There was one nasty moment – in an unintended bout of 'practical experimental archaeology' the drone did impact somewhere near the middle of the mire on the first day of the survey, thus replicating the fate of the aircraft that can't have been too far away. In an operation that read like the tracing of a space probe on an alien planet surface from the last gasps of battery power, the drone was located and an intrepid team of Bob and student set of into the Grimpen mire to recover it from its calculated position. To everyone's relief, they found it. 

Copyright Robert Stone



There have been some potentially interesting results, but to prevent anyone traipsing over the mire – which is a very dangerous pastime – or digging it up, which could result in some quite severe legal repercussions, we will not be detailing much here at his stage – especially as no-one wants to look daft when things turn out to be interestingly-shaped stones, or even sheep bones.

Copyright Robert Stone







In the meantime, here's an example of an interestingly-shaped stone or bone from Bob Stone's lone drone






Matt will be hiking to the most promising spots that are NOT in the squishy bit in the week 24th-28th October. If anyone wants to join in the 'field walk' please do, but there won't be room in Matt's camper with the wife and two kids – and please bear in mind these are PROBABLY NOT Whirlwind bits at all. Matt is really going to rule stuff OUT, not in.

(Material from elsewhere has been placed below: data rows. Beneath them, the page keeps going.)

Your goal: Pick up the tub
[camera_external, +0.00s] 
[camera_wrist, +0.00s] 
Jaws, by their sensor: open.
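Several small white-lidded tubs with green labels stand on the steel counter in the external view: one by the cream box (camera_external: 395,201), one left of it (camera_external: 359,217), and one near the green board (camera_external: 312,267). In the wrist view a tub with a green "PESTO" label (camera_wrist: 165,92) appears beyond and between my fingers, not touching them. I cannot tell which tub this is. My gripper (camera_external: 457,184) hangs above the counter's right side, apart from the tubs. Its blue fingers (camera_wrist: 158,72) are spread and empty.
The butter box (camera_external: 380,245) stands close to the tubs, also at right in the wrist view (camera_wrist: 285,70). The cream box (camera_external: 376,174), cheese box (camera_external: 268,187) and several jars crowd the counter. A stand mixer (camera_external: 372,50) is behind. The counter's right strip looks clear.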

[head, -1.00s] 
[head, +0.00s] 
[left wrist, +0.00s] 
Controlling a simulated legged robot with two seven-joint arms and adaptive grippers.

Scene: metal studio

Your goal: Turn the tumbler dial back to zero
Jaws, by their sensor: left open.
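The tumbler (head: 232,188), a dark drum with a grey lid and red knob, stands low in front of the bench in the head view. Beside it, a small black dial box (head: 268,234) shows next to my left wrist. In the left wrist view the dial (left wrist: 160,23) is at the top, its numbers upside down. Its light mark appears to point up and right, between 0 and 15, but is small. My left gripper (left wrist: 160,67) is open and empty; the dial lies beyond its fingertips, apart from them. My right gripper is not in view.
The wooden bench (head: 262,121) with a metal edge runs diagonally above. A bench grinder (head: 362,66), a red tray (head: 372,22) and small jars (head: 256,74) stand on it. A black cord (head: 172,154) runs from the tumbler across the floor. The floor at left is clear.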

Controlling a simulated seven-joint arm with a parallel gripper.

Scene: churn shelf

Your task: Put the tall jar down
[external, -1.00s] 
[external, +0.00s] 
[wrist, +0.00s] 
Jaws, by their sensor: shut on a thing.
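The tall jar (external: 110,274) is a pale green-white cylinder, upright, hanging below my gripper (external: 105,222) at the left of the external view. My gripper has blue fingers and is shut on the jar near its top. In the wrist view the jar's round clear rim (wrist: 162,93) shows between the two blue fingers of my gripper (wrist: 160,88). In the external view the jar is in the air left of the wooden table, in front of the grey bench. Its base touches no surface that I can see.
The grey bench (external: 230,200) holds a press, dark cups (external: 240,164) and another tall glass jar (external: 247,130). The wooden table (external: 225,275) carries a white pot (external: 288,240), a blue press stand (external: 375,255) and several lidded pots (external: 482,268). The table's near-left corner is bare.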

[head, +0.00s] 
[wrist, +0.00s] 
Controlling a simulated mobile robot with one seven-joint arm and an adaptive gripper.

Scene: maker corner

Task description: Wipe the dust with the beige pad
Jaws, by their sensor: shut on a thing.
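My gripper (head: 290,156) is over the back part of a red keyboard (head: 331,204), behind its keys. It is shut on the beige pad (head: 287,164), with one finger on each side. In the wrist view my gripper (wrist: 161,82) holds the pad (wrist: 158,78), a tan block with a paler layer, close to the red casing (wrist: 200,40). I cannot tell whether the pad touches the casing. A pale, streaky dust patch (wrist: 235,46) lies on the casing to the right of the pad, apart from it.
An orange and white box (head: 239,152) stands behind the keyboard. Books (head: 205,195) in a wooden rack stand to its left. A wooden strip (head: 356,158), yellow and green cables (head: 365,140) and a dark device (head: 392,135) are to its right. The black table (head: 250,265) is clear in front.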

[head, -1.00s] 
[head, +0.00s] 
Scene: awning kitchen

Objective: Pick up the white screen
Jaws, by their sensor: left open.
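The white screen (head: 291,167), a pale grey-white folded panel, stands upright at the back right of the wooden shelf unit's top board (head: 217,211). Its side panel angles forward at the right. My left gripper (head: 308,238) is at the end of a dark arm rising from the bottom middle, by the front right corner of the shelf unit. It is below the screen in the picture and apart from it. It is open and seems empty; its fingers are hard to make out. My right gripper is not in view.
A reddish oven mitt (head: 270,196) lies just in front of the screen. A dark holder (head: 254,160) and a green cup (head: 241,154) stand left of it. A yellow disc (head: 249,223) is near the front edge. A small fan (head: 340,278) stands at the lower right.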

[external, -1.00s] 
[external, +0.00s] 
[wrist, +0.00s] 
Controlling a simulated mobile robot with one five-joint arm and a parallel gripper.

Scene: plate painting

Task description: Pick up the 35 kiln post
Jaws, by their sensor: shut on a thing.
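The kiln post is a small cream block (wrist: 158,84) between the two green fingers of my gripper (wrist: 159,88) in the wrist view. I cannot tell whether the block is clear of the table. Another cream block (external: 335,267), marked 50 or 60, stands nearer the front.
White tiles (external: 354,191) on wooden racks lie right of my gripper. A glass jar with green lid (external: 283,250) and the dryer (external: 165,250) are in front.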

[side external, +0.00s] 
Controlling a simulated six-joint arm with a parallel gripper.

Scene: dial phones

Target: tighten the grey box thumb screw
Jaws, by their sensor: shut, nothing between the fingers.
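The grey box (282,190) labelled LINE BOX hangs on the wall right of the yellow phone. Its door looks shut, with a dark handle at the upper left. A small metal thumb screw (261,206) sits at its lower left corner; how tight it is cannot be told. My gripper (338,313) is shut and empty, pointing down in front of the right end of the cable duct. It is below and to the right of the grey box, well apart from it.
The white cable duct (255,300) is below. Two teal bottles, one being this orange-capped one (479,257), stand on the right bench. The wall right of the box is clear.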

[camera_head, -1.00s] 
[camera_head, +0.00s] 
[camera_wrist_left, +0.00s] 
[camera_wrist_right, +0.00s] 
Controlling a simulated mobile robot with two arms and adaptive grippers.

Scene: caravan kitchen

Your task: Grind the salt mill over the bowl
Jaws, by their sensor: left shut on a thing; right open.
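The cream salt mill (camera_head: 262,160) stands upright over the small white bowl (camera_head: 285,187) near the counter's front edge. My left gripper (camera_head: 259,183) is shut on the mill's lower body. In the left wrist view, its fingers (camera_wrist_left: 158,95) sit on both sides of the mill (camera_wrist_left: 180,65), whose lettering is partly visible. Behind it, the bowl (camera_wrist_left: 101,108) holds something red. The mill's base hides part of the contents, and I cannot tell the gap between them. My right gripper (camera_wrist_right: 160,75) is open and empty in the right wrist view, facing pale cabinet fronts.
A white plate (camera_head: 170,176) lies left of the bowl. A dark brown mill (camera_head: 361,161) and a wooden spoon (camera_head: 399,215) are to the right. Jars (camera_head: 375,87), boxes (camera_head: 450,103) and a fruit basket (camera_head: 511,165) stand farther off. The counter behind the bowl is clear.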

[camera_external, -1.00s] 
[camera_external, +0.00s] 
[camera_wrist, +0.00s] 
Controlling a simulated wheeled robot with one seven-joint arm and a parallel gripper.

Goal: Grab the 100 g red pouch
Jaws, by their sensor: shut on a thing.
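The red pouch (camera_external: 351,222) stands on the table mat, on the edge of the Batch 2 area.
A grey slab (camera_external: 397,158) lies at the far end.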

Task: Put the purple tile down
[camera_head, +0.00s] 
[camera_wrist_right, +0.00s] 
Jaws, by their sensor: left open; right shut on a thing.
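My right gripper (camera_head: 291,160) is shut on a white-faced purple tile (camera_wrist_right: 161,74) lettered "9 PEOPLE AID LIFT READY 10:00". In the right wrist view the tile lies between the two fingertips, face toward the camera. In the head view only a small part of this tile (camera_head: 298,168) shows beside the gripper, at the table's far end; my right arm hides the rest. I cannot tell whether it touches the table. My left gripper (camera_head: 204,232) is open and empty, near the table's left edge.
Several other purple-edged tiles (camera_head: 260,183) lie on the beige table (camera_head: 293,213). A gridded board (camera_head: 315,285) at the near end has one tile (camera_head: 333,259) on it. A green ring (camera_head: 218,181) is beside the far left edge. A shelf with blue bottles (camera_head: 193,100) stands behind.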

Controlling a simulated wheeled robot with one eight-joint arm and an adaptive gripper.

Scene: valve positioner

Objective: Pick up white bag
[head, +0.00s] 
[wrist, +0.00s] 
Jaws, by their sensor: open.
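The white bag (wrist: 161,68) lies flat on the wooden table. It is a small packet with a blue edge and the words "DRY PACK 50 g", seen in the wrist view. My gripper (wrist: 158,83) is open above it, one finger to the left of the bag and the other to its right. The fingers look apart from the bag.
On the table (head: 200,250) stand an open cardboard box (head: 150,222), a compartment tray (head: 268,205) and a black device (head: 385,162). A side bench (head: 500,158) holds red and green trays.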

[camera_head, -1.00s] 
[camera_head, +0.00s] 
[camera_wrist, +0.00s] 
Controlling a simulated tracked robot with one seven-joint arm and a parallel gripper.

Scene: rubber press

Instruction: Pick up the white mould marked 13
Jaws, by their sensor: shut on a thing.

The really exciting part of the 'Mires Project', as it is now rapidly becoming, is yet to come. Bob has really taken the bull by the horns, and he now has his PhD students designing specific instruments to detect aircraft parts in the mire, as part of their academic work. Very specifically the plan is to devise a sensitive, reliable yet lightweight metal detector that can be hung onto a drone and flown at very low altitude over the key locations in the impassible squishy bit. Frankly, if there's a large body of metal in Foxtor Mire, it really can only be one thing.

A HUGE thanks to Bob and team for all of this – we are a lucky bunch of amateurs to have such extremely professional and dedicated help.